PROBLEM REQUIREMENTS:
Pull out every line in the data that has the string "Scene" in it.

GIVEN ENTRIES:
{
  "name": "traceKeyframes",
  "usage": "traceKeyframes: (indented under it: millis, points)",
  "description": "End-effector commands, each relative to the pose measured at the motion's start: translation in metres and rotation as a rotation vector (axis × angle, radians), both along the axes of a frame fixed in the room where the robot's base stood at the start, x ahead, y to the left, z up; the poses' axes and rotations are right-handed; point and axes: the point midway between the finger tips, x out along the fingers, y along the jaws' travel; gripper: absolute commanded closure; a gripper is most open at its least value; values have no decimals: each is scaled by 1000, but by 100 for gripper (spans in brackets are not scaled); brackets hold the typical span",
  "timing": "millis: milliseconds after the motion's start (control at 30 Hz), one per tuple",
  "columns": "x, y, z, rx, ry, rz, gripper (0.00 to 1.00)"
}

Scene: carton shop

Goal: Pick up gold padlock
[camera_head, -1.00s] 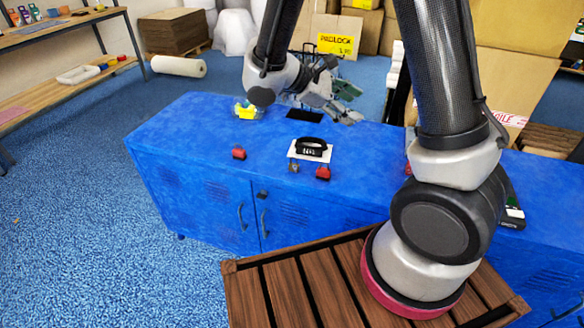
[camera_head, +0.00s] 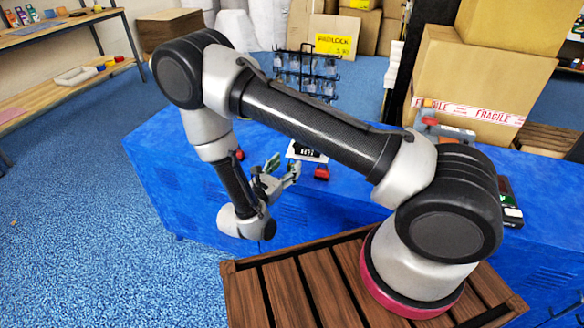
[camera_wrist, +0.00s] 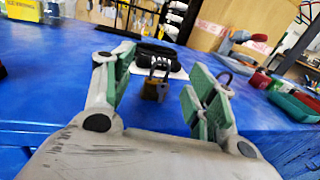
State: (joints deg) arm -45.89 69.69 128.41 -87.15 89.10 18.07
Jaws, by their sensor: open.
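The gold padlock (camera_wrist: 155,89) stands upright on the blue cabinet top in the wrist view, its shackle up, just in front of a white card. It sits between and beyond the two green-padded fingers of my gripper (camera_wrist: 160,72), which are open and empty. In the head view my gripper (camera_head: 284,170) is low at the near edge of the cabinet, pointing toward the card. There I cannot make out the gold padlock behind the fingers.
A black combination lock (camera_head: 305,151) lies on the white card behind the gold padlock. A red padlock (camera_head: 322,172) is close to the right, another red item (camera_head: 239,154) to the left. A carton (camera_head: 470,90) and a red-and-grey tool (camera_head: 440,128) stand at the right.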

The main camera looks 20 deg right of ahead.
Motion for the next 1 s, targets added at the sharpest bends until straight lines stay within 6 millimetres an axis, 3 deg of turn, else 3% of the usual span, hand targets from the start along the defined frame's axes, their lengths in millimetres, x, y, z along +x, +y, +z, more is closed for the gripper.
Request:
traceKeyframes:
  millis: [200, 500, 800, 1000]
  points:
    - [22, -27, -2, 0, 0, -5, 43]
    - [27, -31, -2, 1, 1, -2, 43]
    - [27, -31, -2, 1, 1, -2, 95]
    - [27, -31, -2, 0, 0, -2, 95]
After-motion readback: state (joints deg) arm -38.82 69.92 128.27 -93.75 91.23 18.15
* * *
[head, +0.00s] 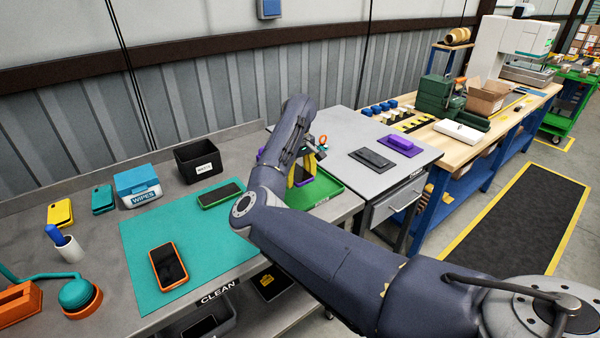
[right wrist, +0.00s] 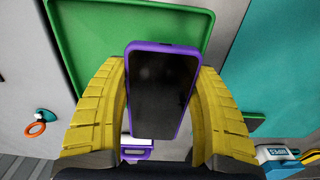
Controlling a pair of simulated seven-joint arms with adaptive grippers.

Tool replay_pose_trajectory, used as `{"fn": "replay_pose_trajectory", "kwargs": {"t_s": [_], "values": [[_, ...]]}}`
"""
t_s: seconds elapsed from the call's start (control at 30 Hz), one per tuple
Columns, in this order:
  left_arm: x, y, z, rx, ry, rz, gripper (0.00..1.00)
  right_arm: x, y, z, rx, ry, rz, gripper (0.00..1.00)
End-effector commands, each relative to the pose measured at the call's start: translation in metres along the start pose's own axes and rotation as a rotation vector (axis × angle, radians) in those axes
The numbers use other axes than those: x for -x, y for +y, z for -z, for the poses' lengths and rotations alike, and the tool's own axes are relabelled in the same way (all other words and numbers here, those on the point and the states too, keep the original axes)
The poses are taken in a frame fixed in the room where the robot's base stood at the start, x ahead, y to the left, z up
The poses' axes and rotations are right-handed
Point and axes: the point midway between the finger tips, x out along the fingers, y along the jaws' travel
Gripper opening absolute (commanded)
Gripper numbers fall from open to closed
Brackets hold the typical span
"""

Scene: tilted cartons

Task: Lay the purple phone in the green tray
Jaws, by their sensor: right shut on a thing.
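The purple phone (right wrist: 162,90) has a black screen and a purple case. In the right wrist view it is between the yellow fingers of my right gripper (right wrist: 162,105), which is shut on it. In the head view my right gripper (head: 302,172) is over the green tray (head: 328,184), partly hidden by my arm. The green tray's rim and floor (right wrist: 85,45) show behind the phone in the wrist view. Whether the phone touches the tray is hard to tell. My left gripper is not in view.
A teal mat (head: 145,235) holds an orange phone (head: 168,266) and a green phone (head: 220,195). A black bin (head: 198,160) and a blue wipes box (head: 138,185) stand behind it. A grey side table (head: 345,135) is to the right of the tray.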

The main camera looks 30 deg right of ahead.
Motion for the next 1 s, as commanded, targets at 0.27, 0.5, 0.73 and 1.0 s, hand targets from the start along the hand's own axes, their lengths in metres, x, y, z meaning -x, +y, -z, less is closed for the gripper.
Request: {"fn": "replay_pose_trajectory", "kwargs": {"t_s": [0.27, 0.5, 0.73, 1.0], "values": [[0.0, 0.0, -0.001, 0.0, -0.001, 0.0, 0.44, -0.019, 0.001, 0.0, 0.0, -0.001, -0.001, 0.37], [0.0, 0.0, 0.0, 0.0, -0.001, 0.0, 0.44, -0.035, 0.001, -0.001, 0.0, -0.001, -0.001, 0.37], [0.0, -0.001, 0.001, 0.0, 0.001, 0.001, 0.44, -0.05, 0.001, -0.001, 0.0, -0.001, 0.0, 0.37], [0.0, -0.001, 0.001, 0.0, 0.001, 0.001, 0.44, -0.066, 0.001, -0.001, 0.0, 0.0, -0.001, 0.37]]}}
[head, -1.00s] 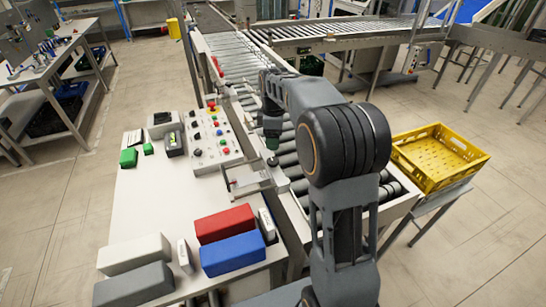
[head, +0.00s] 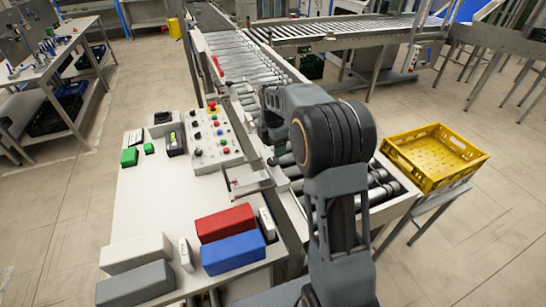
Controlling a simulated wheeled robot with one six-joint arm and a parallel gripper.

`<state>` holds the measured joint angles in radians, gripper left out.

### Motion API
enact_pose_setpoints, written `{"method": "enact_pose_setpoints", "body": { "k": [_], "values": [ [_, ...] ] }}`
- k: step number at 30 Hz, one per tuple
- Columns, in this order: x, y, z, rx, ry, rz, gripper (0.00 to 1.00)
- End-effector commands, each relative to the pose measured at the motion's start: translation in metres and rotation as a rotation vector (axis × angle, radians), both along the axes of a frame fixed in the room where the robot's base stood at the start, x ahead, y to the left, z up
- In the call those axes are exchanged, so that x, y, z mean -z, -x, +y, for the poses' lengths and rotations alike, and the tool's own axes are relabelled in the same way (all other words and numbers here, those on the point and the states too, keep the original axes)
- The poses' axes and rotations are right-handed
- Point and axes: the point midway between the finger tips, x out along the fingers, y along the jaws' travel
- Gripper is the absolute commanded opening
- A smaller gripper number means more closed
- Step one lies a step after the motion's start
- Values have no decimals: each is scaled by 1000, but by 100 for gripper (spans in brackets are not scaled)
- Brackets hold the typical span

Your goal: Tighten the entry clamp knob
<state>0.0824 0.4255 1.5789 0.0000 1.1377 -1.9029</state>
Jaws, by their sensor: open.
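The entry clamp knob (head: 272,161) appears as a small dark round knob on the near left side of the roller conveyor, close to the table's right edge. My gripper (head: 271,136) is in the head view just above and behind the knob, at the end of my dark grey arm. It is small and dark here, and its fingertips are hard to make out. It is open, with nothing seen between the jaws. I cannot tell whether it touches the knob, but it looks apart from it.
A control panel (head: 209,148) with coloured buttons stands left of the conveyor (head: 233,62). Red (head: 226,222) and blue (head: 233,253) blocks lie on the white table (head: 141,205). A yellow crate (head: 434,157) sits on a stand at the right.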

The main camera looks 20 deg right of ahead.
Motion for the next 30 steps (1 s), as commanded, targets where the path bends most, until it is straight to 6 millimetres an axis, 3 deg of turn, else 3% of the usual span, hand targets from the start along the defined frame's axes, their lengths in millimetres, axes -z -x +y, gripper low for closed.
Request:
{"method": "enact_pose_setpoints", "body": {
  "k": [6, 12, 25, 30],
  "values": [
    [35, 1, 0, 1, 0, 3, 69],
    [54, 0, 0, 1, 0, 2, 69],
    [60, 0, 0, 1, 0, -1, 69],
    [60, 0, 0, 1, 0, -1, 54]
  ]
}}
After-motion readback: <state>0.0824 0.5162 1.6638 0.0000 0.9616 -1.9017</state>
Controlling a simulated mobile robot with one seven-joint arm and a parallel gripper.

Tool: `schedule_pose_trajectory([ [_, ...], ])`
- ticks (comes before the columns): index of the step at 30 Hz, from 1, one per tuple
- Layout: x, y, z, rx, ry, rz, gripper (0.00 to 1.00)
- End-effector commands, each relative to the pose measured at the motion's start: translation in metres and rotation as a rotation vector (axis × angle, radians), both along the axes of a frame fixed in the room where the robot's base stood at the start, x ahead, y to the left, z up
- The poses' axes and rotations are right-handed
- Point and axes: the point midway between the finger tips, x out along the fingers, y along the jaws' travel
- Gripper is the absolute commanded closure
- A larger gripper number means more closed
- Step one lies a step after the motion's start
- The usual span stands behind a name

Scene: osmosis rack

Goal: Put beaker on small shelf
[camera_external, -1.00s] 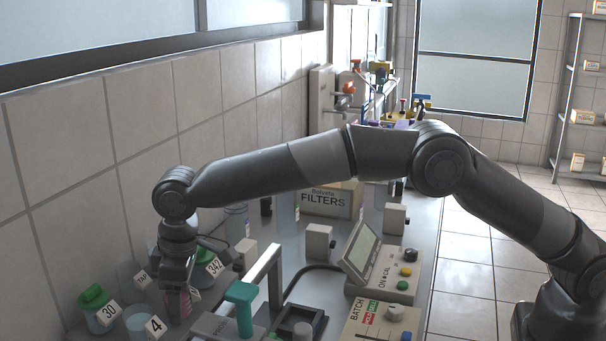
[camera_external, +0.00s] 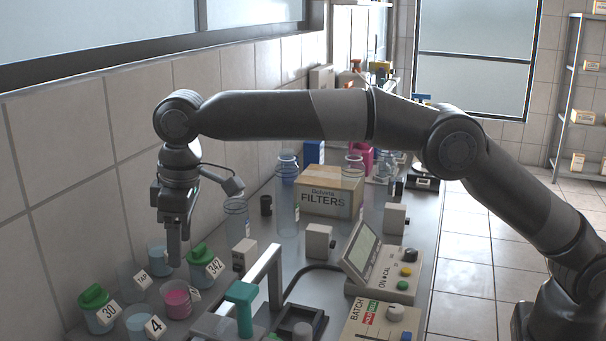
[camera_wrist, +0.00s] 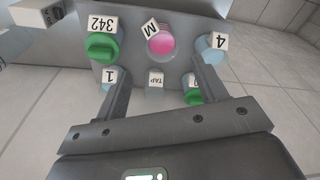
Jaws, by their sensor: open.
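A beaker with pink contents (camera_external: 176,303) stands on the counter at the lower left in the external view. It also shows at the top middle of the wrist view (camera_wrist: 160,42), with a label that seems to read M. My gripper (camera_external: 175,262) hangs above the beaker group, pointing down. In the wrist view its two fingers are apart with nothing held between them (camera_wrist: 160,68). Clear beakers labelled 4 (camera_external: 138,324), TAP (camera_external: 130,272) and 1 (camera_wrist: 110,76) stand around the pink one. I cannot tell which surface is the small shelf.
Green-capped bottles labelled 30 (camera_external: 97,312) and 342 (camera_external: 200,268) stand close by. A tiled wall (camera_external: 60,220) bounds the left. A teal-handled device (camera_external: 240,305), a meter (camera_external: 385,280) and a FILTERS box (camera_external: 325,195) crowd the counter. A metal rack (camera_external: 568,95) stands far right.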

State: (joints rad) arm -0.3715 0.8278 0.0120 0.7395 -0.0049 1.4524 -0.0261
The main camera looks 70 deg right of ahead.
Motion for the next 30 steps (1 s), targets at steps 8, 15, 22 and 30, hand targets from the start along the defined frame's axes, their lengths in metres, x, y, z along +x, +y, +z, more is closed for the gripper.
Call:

SOLVED EXERCISE:
Scene: carton shop
Scene: tilted cartons
Scene: osmosis rack

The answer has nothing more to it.